One other “hybrid” idea: you could make a very rough and disposable ad-hoc mold for a specific, maybe using yet more cardboard, and fill it with the epoxy/cardboard mixture. Once it hardens, it can be shaped and cleaned up with CNC or by hand. However, this seems like a complex process: compared to conventional 3D printing, this adds a molding and a cleanup step. This would probably only be worth it if you find a high-performance cardboard/epoxy mix that can’t be used with some sort of 3D printer and you don’t want to use it to cast a large blank block (for cost reasons, I guess?).

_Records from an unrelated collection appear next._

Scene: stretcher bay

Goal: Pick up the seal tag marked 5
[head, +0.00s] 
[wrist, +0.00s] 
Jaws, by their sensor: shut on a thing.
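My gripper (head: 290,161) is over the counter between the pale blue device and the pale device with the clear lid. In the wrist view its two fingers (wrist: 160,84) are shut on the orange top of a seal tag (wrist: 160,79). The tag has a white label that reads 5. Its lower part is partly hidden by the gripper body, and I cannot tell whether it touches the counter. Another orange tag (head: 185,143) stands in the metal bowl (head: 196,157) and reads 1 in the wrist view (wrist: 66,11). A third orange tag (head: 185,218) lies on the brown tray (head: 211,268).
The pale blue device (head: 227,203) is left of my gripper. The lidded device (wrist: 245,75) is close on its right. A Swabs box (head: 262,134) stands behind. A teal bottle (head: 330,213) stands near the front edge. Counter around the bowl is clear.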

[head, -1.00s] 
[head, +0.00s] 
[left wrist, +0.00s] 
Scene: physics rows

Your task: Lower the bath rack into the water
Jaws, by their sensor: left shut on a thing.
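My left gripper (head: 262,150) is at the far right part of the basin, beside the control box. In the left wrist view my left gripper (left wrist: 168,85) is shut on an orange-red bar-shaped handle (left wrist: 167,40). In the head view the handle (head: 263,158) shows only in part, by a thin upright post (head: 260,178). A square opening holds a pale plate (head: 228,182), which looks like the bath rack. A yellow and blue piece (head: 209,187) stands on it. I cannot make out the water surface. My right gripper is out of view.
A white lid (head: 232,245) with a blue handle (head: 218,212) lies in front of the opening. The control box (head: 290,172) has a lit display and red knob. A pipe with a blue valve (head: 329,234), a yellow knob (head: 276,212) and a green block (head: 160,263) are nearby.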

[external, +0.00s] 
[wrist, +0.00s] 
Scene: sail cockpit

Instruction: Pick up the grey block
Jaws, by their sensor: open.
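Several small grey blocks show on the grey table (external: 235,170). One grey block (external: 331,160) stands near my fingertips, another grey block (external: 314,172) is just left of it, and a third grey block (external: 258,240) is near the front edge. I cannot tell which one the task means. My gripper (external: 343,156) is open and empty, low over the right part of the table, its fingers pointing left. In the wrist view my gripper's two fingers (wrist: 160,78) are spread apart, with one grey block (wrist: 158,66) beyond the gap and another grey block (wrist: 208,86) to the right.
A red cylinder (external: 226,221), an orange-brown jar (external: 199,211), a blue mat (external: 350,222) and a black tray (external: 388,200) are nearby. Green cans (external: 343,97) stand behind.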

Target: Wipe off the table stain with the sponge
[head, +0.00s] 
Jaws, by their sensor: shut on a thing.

Finally, I’ll just note that, same as with the “direct modeling” approach above, the question of completely, properly curing the epoxy may be more difficult for these objects. This is because of the potential for odd shapes, and the constraints that epoxy must saturate the object’s cardboard while minimizing wasted materials.

Conclusions (or not)


Would any of these techniques actually make sense? Could they produce useful materials, and could those materials be used in place of plastic for one-off projects? Did I just reinvent 3D printing, but worse? Is this all a bad idea and I should just keep throwing all my cardboard in the recycling bin? Am I totally clueless about how epoxy works? Am I assuming cardboard pulp would be more of a useful additive than it actually is?

Are there other use cases for DIY cardboard recycling?

I’d love to experiment with these options and answer the various questions I’ve mused about here, but I don’t quite have the time to do that right now. It’s certainly something I’m going to keep in mind as a possibility for future projects.

In the meantime, can you point me to any reading or videos on this subject? I surely can’t be the first person to have these questions. Find my contact info here.

  1. Caveat: I’ve watched a lot of YouTube videos where people make things using epoxy, but I’ve not done any major project with it myself, so this is all speculation and may be totally off-base. I just don’t know! 

  2. I have no idea if such a thing exists.